Free Readability Score Checker
Paste your text to get its Flesch Reading Ease score and U.S. grade level, plus sentence and word stats — so you can make it clearer and easier to read.
What is a readability score?
A readability score estimates how hard your text is to read, based on sentence length and word complexity. The best-known is the Flesch Reading Ease score, which runs from 0 (very hard) to 100 (very easy). A related metric, the Flesch–Kincaid Grade Level, tells you the U.S. school grade needed to understand the text.

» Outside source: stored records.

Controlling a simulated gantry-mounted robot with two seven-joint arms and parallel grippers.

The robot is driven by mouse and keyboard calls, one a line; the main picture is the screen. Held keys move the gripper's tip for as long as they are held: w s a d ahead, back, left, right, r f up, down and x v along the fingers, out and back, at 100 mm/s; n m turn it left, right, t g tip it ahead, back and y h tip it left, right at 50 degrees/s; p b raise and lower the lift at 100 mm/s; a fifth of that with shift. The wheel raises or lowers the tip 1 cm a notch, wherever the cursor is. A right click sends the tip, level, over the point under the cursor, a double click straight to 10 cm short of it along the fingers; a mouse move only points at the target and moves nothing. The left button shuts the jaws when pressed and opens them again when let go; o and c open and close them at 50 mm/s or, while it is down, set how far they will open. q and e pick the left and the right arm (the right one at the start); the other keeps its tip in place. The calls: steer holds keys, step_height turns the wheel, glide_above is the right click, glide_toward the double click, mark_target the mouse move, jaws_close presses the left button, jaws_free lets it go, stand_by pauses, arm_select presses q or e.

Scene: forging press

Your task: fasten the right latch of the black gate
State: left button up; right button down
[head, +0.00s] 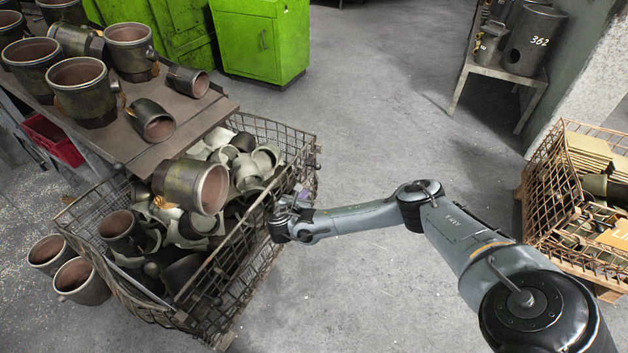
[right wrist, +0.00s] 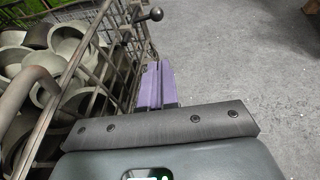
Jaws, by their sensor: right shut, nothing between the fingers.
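The black gate (head: 232,272) is the dark wire side panel of the mesh crate, facing the open floor; it also shows in the right wrist view (right wrist: 98,62). A metal rod with a round knob (right wrist: 153,15), apparently the latch handle, sticks out at the far end of the gate, beyond my fingers. Whether the latch is fastened cannot be told. My right gripper (head: 297,197) is close beside the upper far corner of the crate. Its purple fingers (right wrist: 157,84) are shut and empty, just right of the mesh. My left gripper is not in view.
The crate holds many grey and olive metal pieces (head: 245,172). A table (head: 190,112) with large cylinders stands behind it at left. A rusty crate (head: 545,195) stands at right and a green cabinet (head: 262,42) at the back. The middle floor is clear.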

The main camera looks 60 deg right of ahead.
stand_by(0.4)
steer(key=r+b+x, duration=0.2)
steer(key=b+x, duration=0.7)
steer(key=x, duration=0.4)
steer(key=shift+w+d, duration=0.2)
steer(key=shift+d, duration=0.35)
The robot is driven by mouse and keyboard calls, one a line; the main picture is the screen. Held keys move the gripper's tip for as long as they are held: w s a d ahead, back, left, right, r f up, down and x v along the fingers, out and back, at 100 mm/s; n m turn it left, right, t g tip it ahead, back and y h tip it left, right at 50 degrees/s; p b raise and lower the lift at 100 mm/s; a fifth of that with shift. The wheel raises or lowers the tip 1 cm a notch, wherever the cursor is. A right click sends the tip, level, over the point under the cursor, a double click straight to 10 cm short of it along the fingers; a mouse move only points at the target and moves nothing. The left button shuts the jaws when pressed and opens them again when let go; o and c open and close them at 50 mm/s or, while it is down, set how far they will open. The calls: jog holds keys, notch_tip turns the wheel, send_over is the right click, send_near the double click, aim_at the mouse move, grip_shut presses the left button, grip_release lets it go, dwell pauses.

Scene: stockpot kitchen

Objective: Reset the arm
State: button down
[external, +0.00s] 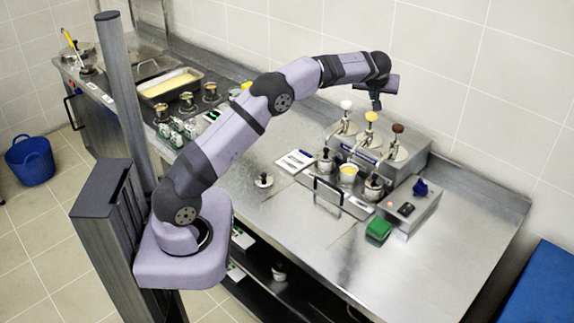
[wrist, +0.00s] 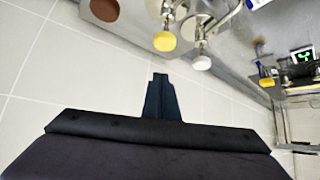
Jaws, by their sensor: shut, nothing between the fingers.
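My gripper (external: 376,103) is raised in the air above the back of the steel counter, near the pump dispensers, in the external view. Its fingers are together with nothing between them, and they touch nothing. In the wrist view the dark closed fingers (wrist: 160,97) show against the white wall tiles. My arm stretches from its base at the left up and over the counter (external: 440,257).
Pump dispensers with white (external: 346,105), yellow (external: 371,117) and brown (external: 398,128) knobs stand below my gripper. A control box (external: 407,208) and green object (external: 378,231) are nearer the front. The counter's right part is clear. A pan (external: 170,87) lies far left.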

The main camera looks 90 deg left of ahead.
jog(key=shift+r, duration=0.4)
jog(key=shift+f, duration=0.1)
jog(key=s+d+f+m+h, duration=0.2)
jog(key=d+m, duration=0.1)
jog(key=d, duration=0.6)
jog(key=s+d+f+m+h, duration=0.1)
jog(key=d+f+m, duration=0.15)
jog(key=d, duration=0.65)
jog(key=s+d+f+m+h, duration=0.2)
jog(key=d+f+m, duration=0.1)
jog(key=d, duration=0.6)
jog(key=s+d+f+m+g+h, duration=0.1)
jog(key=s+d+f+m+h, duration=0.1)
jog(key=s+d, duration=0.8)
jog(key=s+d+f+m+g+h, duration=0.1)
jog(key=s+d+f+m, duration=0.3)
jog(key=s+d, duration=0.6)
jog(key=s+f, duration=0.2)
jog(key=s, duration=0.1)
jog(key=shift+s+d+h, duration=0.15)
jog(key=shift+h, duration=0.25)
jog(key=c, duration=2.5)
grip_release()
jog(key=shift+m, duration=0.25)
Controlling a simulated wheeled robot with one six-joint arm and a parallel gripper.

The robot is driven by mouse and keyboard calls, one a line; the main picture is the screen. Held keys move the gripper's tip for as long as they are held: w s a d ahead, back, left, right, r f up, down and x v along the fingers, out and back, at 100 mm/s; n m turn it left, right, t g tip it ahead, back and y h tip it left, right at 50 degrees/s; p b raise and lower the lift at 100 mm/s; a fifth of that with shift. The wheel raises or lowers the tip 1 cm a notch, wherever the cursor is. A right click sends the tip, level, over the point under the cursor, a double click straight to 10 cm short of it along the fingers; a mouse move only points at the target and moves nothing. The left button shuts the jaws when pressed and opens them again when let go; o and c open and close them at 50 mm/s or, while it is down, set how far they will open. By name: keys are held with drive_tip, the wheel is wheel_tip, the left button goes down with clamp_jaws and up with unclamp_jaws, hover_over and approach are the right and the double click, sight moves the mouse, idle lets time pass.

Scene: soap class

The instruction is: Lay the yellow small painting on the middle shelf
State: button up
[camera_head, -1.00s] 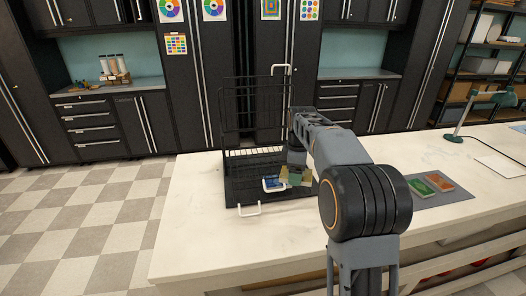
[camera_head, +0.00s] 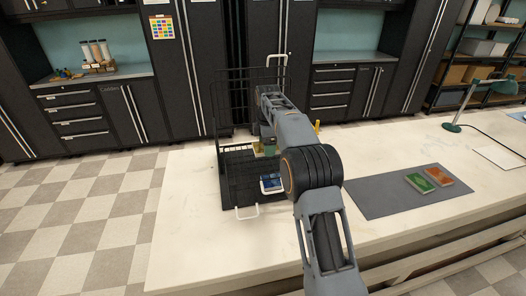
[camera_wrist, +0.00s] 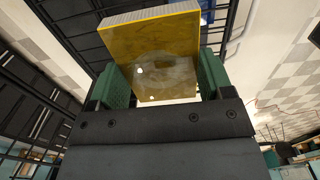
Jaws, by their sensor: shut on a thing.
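The yellow small painting (camera_wrist: 152,48) is a flat square block with a pale edge. In the wrist view it stands between the two green fingers of my gripper (camera_wrist: 162,78), which is shut on it. In the head view my gripper (camera_head: 265,148) is small and partly hidden by my arm, at the black wire rack (camera_head: 238,178). The held painting is hard to make out there. A blue painting (camera_head: 271,184) lies low at the front of the rack. The arm hides the rack's right side, so I cannot tell how high the gripper is against the middle shelf.
A green painting (camera_head: 418,182) and an orange painting (camera_head: 439,176) lie on a grey mat (camera_head: 380,197) at the right. A green lamp (camera_head: 466,103) stands beyond. A small yellow thing (camera_head: 317,127) shows behind my arm. The white table (camera_head: 185,220) is clear left of the rack.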

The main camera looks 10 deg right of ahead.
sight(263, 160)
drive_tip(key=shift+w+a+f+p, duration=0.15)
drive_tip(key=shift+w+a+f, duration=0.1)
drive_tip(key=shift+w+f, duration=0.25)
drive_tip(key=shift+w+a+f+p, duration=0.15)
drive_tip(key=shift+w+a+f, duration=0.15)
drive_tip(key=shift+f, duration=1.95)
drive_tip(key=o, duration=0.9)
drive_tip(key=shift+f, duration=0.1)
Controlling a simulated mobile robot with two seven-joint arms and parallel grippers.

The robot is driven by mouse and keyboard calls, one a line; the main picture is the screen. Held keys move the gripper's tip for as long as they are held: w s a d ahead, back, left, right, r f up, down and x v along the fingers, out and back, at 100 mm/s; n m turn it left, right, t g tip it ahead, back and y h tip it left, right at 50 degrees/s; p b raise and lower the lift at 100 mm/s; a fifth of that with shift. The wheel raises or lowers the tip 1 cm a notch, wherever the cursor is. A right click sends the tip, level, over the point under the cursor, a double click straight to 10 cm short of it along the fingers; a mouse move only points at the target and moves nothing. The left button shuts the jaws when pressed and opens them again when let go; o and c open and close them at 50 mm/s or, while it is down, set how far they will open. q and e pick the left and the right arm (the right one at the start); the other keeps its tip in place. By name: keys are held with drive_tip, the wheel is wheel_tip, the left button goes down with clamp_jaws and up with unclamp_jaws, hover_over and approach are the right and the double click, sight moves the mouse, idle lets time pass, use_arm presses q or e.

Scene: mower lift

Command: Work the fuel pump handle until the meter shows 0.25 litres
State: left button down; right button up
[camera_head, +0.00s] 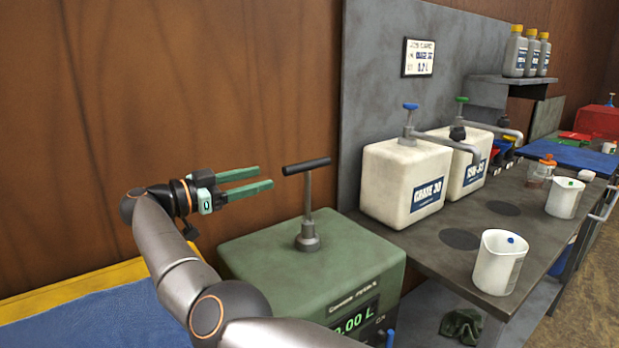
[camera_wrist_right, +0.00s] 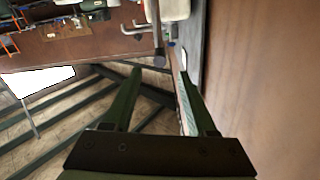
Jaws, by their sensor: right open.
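The fuel pump is a green box (camera_head: 300,262) with an upright grey rod and a black T-shaped handle (camera_head: 306,165) on top. The handle stands raised well above the box. Its meter (camera_head: 355,317) on the front face shows green digits reading ".00 L"; the first digit is partly cut off by my arm. My right gripper (camera_head: 264,180) is open and empty, to the left of the handle and apart from it. In the right wrist view its two fingers (camera_wrist_right: 160,85) are spread with nothing between them. My left gripper is not in view.
Two white canisters (camera_head: 405,184) with pump tops stand on the grey bench (camera_head: 400,240). White jugs (camera_head: 499,262) stand nearer the front. A wooden wall (camera_head: 200,80) is behind my right gripper. A blue surface with a yellow edge (camera_head: 75,288) lies at the lower left.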

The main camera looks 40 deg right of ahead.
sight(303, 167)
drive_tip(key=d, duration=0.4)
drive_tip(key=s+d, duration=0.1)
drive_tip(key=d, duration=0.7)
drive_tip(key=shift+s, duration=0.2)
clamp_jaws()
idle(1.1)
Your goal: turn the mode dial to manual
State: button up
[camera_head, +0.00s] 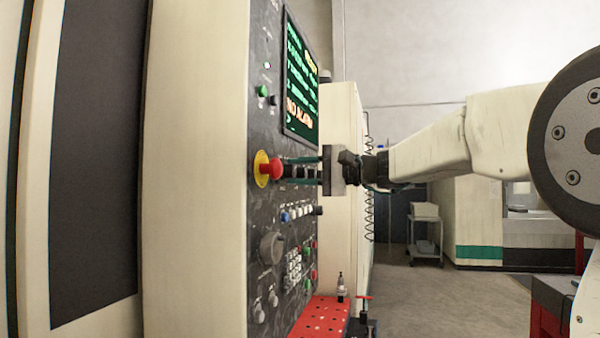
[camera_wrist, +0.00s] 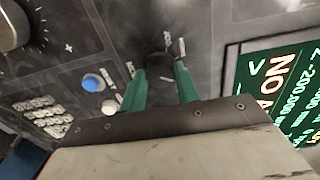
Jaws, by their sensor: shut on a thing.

For most web content, aim for a Reading Ease of 60 or above (roughly an 8th-grade reading level). That is not "dumbing down" — even expert readers prefer clear, scannable writing, especially on a screen.
Flesch Reading Ease — what the score means
- 90–100: Very easy — 5th grade.
- 80–89: Easy — 6th grade.
- 70–79: Fairly easy — 7th grade.
- 60–69: Plain English — 8th–9th grade (the sweet spot for blogs).
- 50–59: Fairly difficult — 10th–12th grade.
- 30–49: Difficult — college.
- 0–29: Very difficult — graduate / specialist.
Why readability helps your SEO
Google does not score readability directly, but it rewards the behaviour clear writing produces: people stay longer, read more, and bounce less. Clear content also wins more featured snippets and is easier for AI search engines to quote. And as more discovery shifts to AI assistants, concise, well-structured writing is what gets cited.
How to improve your readability score
- Shorten sentences. Aim for an average under 20 words; break any sentence over 30.
- Prefer short words. Swap "utilise" for "use", "approximately" for "about".
- Use subheadings, lists and short paragraphs. White space lifts comprehension.
- Write like you speak. Contractions and an active voice read faster.
- Cut the warm-up. Get to the point in the first sentence.